Each line below must be set down exactly; omit any image you find.

--- start ---

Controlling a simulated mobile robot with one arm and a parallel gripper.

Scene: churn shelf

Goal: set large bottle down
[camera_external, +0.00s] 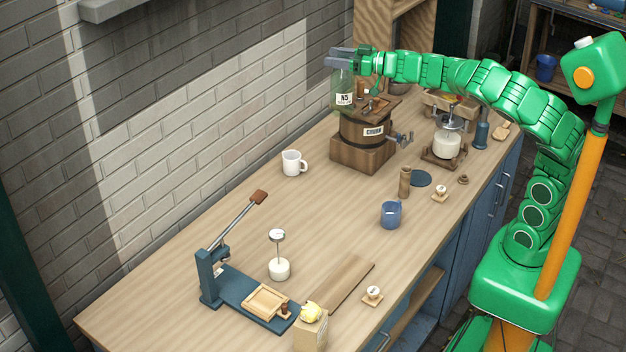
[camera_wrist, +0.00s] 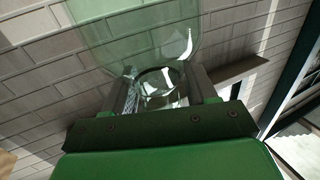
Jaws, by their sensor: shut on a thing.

--- end ---

- [Answer to the task]:
Controlling a simulated mobile robot with one arm and a parallel gripper.

Scene: churn shelf

Goal: set large bottle down
[camera_external, +0.00s] 
[camera_wrist, +0.00s] 
Jaws, by their sensor: shut on a thing.

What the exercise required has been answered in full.